“How can I stop feeling bad about myself?” you want to know.
Stop doing things that make you feel bad about yourself, and start doing things that make you feel good about you instead.
It's pretty much common sense, right?
It the same as if you know something gives you a tummy ache but you keep doing it and you keep getting tummy aches.
It's not really a surprise, is it?
“How can I stop getting tummy aches?” you want to know.
The common-sense reply is: “Stop doing the thing that causes tummy aches.”
In other words: LOVE YOURSELF.
But it doesn't feel so easy to do, does it?
Because we impose criteria and conditions on who is lovable and who is not.
And they're all nonsense!
“How can I love myself if my parents didn’t love me?” you want to know.
“How can I love myself if I shout at my kids?”
“How can I love myself if I’ve perpetrated a crime?”
“How can I love myself if I don’t have a partner/ if I’m a failure at business/ if my skin looks like this/ if I let people down/ if I hurt others/ if my penis is too small/ if my breasts are droopy/ if I’m too fat/ if I’m too thin/ if I’m not clever/ if I’m not normal/ if my best is not enough?”
I ask you,
“How can you not?”
Remember this as you go forth.
Any time you do something that makes you feel bad later, it’s because you didn’t love yourself in the moment you chose to do it.

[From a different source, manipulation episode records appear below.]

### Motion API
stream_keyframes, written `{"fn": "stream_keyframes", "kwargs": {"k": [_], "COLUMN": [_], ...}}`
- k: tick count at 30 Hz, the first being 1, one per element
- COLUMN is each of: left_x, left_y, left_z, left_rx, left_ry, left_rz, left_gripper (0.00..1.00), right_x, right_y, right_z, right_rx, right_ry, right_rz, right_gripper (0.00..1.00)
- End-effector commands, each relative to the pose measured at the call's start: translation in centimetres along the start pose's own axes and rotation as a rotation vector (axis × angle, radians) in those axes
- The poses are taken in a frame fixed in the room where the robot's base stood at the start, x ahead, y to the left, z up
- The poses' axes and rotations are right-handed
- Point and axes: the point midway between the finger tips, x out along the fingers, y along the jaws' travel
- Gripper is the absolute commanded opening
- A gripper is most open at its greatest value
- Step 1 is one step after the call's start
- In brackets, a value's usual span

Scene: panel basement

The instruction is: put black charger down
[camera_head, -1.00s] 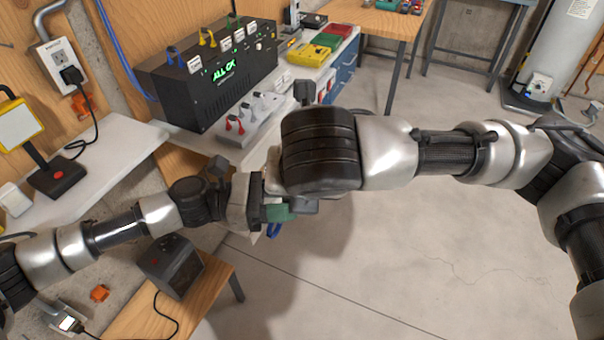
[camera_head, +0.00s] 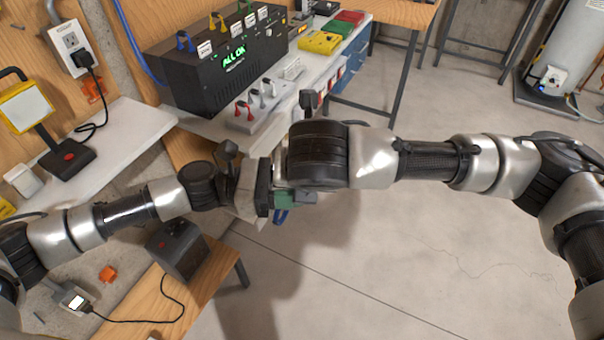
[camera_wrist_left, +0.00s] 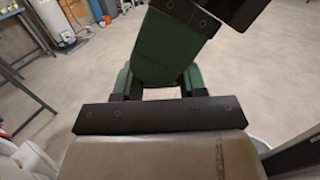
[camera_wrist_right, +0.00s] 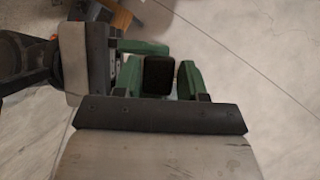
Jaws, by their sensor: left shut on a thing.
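My left gripper (camera_head: 284,198) and my right gripper (camera_wrist_right: 160,85) meet in front of me, above the floor. In the right wrist view a small black block (camera_wrist_right: 159,74), seemingly the black charger, lies between green finger pads. My left gripper is shut on it. My right gripper's pads stand apart around the block, with a narrow gap on the right side. In the left wrist view green parts and a dark bar fill the space ahead, and the charger cannot be made out. In the head view my right wrist mostly hides it. A blue piece (camera_head: 281,216) hangs below the grippers.
A white bench with a black "ALL OK" panel (camera_head: 222,62) stands behind the grippers. A white shelf (camera_head: 135,125) with a work light (camera_head: 28,108) is at left. A wooden bench (camera_head: 205,290) with a black box (camera_head: 177,250) is lower left. Floor at right is clear.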

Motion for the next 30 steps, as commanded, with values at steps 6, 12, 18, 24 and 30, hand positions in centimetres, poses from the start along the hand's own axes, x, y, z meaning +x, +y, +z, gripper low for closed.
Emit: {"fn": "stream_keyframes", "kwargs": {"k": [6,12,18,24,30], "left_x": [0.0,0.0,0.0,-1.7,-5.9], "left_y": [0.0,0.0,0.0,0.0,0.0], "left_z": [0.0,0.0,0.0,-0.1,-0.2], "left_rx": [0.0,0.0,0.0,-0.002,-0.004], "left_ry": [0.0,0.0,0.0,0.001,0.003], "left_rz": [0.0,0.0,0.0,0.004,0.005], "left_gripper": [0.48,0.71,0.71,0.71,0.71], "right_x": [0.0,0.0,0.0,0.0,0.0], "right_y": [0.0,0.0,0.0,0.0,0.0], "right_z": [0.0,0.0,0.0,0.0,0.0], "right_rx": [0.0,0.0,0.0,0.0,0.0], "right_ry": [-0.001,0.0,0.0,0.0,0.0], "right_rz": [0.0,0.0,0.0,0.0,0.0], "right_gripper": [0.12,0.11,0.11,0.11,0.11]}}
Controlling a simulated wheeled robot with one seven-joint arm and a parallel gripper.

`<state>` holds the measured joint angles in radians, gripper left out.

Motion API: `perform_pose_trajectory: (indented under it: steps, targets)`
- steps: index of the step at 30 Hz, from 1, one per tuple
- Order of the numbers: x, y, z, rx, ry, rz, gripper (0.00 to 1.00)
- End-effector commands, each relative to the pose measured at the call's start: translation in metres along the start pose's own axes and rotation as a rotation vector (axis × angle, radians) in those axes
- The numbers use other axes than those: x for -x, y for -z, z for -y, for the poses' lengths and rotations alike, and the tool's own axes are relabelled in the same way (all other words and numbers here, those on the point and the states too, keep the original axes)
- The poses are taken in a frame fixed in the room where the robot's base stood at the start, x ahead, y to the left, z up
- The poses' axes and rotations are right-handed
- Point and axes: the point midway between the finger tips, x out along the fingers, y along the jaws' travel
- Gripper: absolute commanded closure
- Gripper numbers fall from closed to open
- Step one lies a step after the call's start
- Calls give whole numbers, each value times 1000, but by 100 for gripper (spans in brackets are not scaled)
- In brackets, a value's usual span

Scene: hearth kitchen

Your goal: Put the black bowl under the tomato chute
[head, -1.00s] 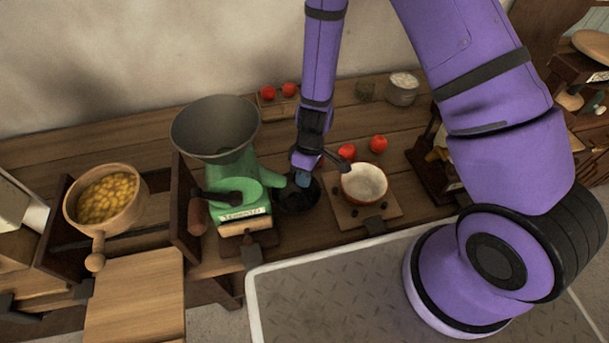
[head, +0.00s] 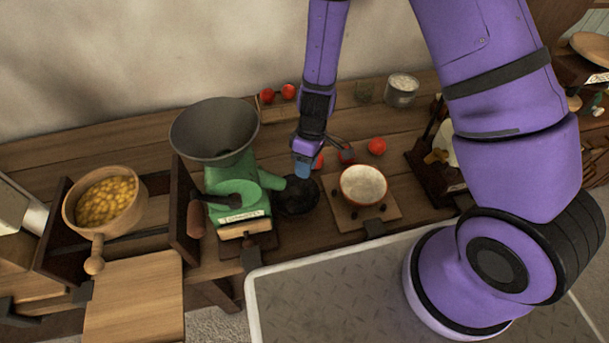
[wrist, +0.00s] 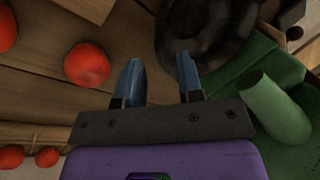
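The black bowl (head: 297,203) sits upright on the wooden counter, just right of the green mill (head: 233,185). The mill's green chute (head: 272,182) points at the bowl. In the head view its tip overlaps the bowl's left rim; I cannot tell how far over the bowl it reaches. In the wrist view, the bowl (wrist: 208,18) is at the top, beyond my fingertips, and the chute (wrist: 272,105) is at the right. My gripper (head: 303,172) is above the bowl's far side. Its blue fingers (wrist: 158,72) are apart, with nothing held between them.
Tomatoes (head: 377,146) lie behind and right of the bowl. A white-lined bowl (head: 363,184) stands on a board to the right. A grey hopper (head: 214,130) tops the mill. A pan of yellow pieces (head: 105,200) is at the left.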

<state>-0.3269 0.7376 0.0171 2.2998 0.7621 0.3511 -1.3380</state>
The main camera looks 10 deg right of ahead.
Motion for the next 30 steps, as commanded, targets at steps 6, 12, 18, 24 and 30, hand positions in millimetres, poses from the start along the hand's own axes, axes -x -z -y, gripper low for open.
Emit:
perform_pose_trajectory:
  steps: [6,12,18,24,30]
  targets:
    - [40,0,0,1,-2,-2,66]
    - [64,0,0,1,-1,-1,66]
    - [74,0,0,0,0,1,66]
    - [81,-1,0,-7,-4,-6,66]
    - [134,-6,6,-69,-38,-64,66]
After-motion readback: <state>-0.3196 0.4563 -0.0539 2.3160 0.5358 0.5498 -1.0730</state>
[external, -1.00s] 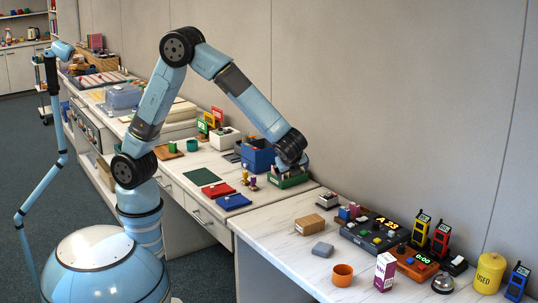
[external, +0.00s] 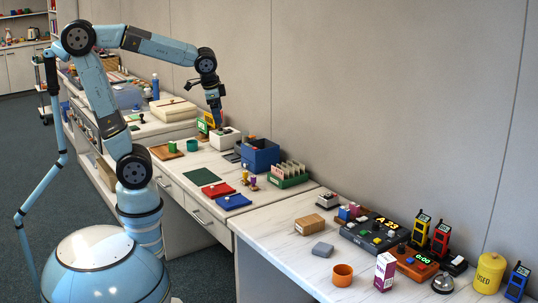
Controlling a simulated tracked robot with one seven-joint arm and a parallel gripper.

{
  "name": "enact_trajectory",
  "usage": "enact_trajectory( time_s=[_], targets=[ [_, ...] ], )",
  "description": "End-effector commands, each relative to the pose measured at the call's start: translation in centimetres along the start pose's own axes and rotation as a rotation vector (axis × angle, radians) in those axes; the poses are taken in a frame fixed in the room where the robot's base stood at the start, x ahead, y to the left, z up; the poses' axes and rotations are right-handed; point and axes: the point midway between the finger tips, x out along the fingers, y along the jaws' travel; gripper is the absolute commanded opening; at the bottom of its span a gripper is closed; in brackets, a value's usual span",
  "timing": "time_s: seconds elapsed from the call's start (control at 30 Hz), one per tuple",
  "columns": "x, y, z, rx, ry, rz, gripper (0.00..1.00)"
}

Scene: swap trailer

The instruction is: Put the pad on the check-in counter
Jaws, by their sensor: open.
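I cannot tell for certain which thing is the pad or which surface is the check-in counter. Flat candidates on the middle desk (external: 185,181) are a green sheet (external: 202,176), a red pad-like piece (external: 217,190), a blue one (external: 234,202) and a small dark flat item (external: 232,157). A grey block (external: 322,249) lies on the near right counter (external: 295,262). My gripper (external: 217,121) points down just above the white box (external: 225,140) at the back of the middle desk. It is open; its fingertips are small and no held object shows.
A blue bin (external: 260,155) and a green card box (external: 288,176) stand right of the white box. Small yellow-green framed signs (external: 206,124) stand close to my gripper. The near counter holds a console (external: 368,233), handsets and an orange cup (external: 342,275); its front left is clear.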

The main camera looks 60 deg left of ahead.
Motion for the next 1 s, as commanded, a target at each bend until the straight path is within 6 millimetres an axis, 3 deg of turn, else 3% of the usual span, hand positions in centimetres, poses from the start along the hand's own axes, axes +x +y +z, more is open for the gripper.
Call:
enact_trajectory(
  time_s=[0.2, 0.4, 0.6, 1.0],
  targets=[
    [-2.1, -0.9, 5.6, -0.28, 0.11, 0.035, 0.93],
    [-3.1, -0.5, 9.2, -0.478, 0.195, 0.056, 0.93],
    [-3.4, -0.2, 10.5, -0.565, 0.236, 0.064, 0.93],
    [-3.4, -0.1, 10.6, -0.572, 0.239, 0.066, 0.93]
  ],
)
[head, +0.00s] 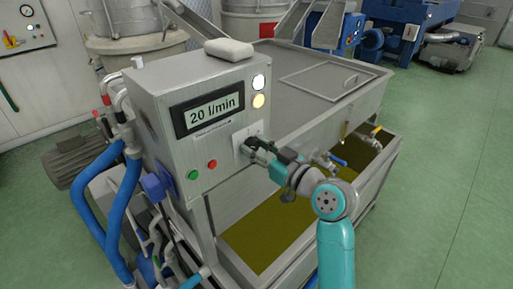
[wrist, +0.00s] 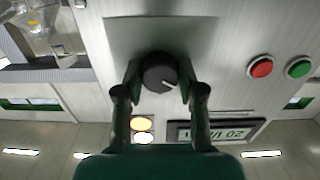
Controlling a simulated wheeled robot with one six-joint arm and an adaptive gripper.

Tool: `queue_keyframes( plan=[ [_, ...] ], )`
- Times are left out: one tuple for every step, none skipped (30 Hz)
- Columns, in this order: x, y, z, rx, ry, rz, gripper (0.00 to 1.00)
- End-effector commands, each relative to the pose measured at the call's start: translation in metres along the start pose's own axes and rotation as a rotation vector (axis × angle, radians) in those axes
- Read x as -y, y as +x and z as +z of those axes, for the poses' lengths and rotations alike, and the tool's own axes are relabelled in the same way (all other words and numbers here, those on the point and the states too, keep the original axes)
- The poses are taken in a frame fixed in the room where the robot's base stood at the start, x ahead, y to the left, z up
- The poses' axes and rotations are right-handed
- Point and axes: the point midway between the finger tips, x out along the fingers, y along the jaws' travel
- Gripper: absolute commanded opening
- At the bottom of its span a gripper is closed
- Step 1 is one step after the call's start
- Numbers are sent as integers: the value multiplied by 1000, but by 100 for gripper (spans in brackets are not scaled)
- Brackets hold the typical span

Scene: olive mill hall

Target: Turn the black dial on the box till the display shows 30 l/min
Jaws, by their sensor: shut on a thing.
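The grey metal box (head: 165,105) has a display (head: 208,110) that reads 20 l/min. The same display shows upside down in the wrist view (wrist: 218,131). The black dial (wrist: 160,72) sits on a pale plate on the box front, with a white mark on its lower right in the wrist view. My gripper (wrist: 158,84) is shut on the dial, one finger on each side. In the head view my gripper (head: 250,148) is at the box front and hides the dial.
Green (head: 193,175) and red (head: 213,164) buttons sit left of my gripper in the head view. Two round lamps, one white (head: 258,82) and one yellowish (head: 259,100), are beside the display. A tank with a lid (head: 320,82), valves and an olive-coloured basin stand to the right. Blue hoses (head: 85,205) run at left.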

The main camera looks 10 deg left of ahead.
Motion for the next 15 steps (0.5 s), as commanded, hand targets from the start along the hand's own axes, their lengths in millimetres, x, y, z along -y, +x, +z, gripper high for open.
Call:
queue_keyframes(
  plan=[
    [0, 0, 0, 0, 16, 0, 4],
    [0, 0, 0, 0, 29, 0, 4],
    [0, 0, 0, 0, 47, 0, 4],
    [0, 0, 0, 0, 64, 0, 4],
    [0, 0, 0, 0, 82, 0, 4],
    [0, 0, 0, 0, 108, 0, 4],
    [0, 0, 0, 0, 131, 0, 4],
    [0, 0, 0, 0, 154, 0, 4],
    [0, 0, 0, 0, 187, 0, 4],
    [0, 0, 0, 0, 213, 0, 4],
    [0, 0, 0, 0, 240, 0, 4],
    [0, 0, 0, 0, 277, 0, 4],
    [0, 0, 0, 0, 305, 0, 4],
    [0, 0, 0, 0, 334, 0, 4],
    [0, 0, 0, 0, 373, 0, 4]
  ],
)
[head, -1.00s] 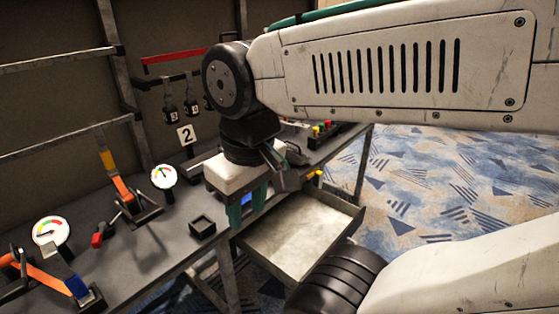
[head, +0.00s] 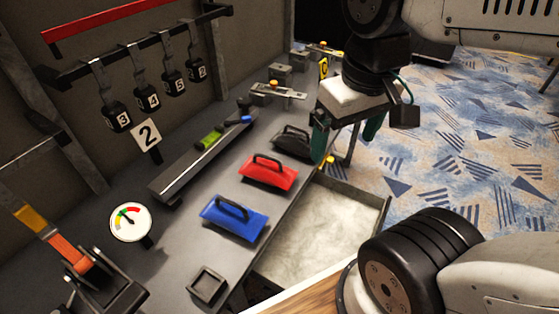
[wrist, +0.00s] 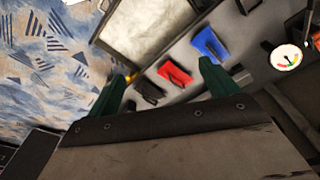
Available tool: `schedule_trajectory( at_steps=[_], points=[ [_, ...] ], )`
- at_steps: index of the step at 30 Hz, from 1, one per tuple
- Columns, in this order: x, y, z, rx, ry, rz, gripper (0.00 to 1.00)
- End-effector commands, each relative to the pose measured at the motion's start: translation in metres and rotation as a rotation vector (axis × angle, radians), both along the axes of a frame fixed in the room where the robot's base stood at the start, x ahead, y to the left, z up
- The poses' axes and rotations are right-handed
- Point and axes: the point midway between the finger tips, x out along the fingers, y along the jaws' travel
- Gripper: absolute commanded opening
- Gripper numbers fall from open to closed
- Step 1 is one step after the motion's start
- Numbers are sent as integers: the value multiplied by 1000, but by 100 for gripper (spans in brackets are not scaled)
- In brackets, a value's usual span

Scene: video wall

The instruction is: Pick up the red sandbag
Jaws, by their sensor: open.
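The red sandbag (head: 268,173), a flat pad with a black handle, lies on the dark bench between a blue sandbag (head: 234,217) and a black sandbag (head: 293,142). In the wrist view the red sandbag (wrist: 174,74) shows between my two green fingers, with the blue one (wrist: 209,44) to its right and the black one (wrist: 149,92) to its left. My gripper (head: 345,135) is open and empty, above and to the right of the red sandbag in the head view, near the bench's edge. Its fingers touch none of the sandbags.
An open drawer (head: 370,205) juts from the bench's front. A metal rail (head: 180,172) with green and blue pieces lies behind the sandbags. A gauge (head: 130,222), a small square tray (head: 207,285) and an orange lever (head: 68,250) stand to the left. Numbered weights (head: 150,97) hang behind.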

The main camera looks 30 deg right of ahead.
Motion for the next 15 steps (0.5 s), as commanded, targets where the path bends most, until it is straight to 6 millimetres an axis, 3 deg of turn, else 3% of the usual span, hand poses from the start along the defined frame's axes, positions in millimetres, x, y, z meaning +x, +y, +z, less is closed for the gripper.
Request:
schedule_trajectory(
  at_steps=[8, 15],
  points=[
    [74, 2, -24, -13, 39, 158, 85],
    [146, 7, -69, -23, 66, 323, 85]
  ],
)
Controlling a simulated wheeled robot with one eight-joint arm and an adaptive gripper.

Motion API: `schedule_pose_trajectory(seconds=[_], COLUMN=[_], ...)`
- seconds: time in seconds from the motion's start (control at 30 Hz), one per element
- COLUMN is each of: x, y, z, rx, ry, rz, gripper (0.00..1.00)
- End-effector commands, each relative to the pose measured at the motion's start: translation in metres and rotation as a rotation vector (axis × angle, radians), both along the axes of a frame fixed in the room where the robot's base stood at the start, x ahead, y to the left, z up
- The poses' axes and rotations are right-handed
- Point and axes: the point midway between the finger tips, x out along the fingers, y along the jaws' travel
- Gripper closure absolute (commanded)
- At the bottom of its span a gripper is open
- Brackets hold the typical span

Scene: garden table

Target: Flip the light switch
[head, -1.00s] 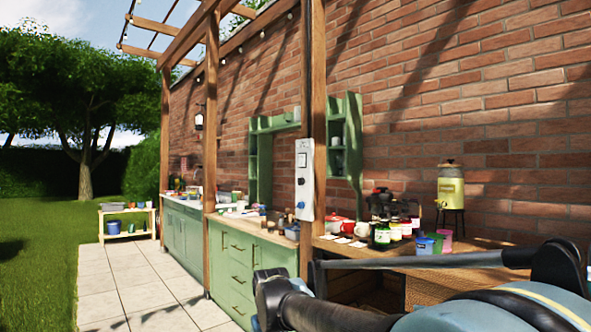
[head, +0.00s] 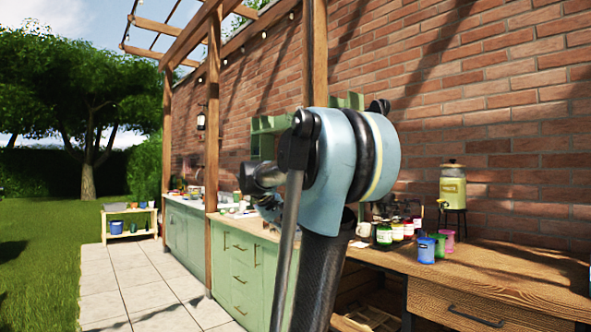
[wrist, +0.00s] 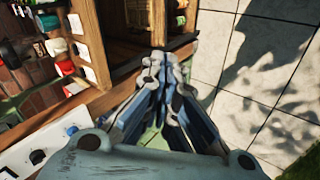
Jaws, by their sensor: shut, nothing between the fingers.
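A white panel (wrist: 20,152) shows at the lower left of the wrist view, with a black knob (wrist: 37,157) and a blue knob (wrist: 72,130). The panel runs out of the frame, and a light switch on it cannot be made out clearly. In the head view my raised arm hides the panel on the wooden post. My gripper (wrist: 165,62) is shut and empty in the wrist view. It points past the panel, to its right in the picture, and appears apart from it. I cannot make out the fingers in the head view.
A wooden workbench (head: 480,270) stands right of the post, with jars (head: 384,234), coloured cups (head: 426,250) and a yellow drink dispenser (head: 452,190). Green cabinets (head: 236,265) stand to the left. The paving (head: 130,285) at the left is clear.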

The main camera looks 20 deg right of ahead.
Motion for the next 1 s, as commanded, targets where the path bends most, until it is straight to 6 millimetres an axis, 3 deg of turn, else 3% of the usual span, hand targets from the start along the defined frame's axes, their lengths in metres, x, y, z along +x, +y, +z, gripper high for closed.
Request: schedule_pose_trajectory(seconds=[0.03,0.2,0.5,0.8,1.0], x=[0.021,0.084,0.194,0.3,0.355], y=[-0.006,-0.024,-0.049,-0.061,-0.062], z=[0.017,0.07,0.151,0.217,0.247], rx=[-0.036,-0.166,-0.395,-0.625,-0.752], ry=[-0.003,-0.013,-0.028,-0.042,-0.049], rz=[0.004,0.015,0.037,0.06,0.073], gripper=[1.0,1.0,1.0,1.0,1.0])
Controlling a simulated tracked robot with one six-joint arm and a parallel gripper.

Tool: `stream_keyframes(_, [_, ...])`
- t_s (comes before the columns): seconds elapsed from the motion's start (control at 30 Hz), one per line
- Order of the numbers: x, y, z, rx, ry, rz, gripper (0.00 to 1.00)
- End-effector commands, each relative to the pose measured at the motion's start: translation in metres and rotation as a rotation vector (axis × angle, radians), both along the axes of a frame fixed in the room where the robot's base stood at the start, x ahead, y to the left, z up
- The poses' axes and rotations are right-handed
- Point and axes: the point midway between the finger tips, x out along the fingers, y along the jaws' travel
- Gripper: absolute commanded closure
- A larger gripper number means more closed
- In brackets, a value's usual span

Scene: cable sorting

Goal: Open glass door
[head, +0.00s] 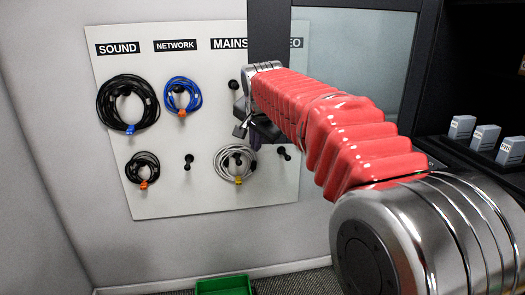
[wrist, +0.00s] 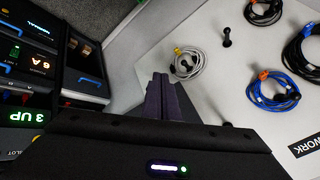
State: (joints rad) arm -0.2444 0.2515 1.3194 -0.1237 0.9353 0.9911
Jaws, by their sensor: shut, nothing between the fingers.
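The glass door (head: 352,45) is a tinted pane in a dark grey frame at the top right of centre in the head view. Its left frame edge (head: 268,28) stands in front of the cable board, and its right side meets the dark rack. My red arm crosses in front of the door and hides its lower part. My gripper (head: 243,128) is beyond the arm, near the door's left edge and before the board; I cannot tell whether it touches the door. In the wrist view my gripper's dark fingers (wrist: 166,97) are together with nothing between them. I see no door handle.
A white board (head: 205,190) on the wall carries pegs with coiled cables under SOUND, NETWORK and MAINS labels. A green bin (head: 223,285) stands on the floor. Grey blocks (head: 485,137) sit at the right. Dark equipment with lit displays (wrist: 30,60) fills the wrist view's left.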

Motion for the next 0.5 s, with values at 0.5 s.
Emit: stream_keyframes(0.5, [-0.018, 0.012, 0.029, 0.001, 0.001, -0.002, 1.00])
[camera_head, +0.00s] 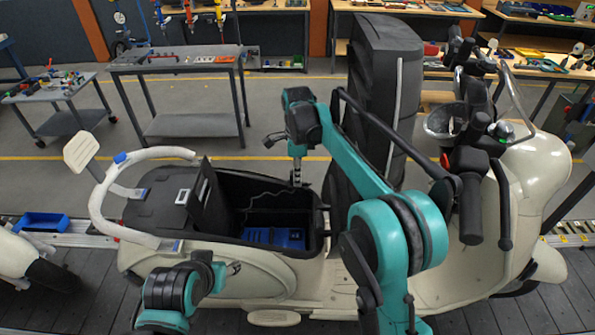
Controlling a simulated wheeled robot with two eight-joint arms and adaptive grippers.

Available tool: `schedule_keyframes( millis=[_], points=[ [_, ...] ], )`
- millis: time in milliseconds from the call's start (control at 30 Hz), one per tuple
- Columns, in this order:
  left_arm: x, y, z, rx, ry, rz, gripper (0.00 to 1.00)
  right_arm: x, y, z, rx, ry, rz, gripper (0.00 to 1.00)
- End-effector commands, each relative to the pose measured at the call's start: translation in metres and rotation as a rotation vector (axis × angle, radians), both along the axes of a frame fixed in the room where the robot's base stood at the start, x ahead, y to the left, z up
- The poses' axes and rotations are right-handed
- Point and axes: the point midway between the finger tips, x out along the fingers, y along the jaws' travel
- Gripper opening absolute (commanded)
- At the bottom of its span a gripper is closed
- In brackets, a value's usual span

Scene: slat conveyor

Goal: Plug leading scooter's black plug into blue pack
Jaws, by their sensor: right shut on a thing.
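The cream scooter (225,270) stands across the middle with its seat raised (375,80) and its storage bay (325,235) open. The blue pack (275,238) lies low in the bay. A thin grey cable (262,194) curves through the bay towards my right gripper. My right gripper (297,180) points down over the bay's back edge, above the pack and apart from it. It is shut on the black plug, which is too small and dark to make out clearly. My left gripper (234,268) is low in front of the scooter's side; its fingers are too small to read.
Part of another cream scooter (15,255) shows at the left edge, near a blue bin (42,222). The white grab rail (100,205) and the raised seat flank the bay. A grey table (180,60) stands behind, with clear floor between.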

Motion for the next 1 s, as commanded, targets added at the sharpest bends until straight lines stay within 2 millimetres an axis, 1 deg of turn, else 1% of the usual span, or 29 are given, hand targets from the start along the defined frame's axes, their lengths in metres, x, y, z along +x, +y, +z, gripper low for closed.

Not loving yourself is both the cause and the effect of the things you wish you didn't do.
We do things that make us feel unloved, in order to avoid the pain of feeling unloved.
What?!
That just doesn't make any sense.
How about we just stop, and love ourselves instead?
Whatever you think is wrong with you, is wrong.
You are loveable. Just as you are.
If you were unconditional in your love for you, what would you say to yourself about the parts of you that you fear are unlovable?